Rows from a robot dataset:

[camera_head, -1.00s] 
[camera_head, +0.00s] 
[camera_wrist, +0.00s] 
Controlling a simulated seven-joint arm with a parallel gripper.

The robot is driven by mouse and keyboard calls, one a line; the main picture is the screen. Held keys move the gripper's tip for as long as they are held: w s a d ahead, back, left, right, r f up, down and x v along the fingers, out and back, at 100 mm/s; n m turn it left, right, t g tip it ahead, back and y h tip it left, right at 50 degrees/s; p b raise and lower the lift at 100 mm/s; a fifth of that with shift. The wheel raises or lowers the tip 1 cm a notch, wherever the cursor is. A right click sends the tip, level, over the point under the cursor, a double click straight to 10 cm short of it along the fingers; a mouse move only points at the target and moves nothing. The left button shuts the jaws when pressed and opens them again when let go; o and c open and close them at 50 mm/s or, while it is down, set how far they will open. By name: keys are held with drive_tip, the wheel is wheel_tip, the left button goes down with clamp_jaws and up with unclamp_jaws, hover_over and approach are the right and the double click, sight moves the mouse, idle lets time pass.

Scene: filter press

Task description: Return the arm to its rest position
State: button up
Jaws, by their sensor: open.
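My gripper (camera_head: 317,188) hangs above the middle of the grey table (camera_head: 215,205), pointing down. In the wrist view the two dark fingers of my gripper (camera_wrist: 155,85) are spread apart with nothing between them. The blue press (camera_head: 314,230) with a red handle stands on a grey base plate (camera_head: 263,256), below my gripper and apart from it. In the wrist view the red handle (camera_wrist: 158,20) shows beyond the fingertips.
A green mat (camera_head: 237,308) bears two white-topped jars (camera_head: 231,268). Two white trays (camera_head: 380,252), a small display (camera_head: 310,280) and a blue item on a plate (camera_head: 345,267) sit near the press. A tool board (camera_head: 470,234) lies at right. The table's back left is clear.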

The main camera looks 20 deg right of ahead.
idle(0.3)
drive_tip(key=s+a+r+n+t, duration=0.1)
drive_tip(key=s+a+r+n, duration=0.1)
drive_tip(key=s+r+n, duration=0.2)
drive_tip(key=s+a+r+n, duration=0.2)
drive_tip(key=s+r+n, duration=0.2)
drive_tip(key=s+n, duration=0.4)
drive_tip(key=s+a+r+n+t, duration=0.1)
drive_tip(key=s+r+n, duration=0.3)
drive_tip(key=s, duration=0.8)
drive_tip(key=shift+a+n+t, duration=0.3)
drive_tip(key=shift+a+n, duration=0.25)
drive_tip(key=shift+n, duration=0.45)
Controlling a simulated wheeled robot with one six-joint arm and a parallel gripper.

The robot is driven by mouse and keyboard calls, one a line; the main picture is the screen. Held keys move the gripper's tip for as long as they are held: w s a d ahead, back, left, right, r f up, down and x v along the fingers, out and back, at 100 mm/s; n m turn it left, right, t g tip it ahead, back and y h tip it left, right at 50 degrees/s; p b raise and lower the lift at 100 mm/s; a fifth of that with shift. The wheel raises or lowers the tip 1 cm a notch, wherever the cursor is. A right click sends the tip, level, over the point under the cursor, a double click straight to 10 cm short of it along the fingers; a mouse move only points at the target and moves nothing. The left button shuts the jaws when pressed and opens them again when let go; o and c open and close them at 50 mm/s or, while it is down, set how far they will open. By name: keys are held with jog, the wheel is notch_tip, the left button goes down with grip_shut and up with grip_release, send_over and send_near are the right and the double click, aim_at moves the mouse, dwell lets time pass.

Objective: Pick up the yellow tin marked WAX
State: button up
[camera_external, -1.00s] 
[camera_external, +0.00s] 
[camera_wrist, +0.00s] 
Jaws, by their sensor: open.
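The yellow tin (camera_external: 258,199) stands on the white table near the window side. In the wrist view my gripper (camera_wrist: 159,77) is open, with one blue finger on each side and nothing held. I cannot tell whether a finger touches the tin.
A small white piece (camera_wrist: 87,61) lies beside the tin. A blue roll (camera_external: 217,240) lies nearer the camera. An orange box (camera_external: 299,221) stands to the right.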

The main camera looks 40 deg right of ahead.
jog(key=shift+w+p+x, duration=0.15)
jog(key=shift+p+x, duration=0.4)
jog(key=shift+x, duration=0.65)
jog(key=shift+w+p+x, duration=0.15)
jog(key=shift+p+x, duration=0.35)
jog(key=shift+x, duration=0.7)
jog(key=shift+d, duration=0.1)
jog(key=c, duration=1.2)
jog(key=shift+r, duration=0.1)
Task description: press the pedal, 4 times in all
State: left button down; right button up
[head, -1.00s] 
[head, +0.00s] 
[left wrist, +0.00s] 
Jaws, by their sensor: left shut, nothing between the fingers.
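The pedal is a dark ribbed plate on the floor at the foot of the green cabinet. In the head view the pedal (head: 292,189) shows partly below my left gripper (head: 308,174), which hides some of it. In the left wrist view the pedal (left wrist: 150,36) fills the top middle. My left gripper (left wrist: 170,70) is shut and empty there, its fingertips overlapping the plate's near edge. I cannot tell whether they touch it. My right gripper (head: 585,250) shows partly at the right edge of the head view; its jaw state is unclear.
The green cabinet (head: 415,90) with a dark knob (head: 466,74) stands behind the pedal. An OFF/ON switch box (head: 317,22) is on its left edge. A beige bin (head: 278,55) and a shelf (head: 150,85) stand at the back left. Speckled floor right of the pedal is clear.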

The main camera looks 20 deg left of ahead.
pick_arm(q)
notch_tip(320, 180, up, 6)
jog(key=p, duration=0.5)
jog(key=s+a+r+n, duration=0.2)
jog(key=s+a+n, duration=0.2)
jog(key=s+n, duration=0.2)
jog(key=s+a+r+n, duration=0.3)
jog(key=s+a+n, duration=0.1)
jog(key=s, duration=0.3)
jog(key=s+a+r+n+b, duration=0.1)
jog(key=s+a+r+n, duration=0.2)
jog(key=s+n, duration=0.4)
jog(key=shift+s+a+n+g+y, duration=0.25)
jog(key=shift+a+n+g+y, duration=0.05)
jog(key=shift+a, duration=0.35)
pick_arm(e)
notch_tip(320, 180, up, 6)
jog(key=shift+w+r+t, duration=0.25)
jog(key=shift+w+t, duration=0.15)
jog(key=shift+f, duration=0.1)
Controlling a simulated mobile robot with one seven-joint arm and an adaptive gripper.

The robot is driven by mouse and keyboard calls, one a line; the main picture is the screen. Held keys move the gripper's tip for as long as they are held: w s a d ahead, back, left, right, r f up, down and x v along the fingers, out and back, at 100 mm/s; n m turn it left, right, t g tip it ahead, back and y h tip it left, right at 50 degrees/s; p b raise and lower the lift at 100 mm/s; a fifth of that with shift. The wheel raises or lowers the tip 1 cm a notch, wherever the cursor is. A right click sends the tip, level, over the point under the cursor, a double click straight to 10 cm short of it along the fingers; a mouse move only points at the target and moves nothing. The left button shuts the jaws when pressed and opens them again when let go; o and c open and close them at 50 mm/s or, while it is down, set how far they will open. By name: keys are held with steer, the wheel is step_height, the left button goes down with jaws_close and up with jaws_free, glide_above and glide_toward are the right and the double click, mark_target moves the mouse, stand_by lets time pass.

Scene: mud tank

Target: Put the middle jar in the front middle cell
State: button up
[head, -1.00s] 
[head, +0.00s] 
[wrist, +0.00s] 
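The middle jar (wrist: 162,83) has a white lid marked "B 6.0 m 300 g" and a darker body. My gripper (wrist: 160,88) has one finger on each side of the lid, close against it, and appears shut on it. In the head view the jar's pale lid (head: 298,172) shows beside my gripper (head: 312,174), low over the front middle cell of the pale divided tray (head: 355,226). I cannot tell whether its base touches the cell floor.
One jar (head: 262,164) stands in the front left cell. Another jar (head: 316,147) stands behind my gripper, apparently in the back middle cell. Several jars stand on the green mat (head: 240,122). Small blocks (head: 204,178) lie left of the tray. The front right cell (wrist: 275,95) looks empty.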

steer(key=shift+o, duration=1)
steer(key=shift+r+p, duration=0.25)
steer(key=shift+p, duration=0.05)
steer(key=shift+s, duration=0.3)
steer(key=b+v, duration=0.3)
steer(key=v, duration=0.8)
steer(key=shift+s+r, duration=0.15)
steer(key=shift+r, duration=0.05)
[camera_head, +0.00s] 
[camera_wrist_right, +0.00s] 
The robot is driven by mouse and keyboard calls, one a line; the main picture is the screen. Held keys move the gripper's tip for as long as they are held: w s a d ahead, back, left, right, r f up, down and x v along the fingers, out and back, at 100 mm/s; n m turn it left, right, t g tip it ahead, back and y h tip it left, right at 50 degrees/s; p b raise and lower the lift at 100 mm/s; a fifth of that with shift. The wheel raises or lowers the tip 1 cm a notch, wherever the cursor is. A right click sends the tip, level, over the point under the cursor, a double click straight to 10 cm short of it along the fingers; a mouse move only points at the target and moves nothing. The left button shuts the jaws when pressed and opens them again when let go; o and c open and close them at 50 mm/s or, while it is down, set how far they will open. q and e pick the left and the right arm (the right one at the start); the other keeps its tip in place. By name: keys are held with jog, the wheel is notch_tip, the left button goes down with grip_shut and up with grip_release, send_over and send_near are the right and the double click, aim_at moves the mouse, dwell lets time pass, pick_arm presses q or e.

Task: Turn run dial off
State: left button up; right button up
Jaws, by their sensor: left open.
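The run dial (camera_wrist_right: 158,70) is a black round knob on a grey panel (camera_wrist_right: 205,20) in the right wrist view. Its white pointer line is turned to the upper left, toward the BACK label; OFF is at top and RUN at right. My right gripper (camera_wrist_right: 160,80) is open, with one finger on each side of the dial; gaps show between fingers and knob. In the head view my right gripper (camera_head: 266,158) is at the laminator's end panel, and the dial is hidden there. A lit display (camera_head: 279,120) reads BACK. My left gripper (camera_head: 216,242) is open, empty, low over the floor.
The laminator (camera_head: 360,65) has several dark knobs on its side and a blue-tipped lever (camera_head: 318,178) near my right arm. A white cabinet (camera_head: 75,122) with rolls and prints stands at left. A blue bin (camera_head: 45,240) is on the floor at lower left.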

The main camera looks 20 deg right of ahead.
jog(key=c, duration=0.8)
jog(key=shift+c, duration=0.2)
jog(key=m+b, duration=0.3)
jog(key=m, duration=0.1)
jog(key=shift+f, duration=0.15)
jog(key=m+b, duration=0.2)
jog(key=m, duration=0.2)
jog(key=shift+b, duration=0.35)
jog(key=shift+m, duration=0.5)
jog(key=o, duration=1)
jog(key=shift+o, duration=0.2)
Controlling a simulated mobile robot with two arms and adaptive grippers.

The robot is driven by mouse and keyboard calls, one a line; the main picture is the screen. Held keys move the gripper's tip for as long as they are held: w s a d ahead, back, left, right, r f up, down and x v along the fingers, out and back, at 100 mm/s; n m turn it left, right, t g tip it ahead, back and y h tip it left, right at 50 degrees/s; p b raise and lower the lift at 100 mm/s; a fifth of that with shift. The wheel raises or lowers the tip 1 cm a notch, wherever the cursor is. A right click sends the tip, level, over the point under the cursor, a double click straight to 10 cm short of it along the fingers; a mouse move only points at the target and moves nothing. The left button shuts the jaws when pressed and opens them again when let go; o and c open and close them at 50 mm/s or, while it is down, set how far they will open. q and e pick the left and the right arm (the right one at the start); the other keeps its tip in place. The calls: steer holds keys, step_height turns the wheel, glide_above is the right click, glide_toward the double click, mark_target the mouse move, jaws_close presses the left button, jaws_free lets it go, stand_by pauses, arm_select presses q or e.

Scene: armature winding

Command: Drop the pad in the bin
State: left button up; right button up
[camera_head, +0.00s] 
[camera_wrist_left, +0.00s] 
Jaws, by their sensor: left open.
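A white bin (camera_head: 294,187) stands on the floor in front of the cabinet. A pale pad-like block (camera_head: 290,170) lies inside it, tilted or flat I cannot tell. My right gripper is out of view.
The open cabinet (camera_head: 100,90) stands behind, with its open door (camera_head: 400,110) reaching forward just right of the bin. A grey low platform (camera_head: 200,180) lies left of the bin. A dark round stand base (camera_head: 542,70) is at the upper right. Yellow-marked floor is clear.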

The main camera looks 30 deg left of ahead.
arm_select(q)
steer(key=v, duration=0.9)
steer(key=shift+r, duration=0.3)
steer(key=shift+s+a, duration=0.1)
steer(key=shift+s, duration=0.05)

WORK TO COMPLETE:
Check each line of these records for the string "Task" and state only how many lines have it.

FINISHED ANSWER:
3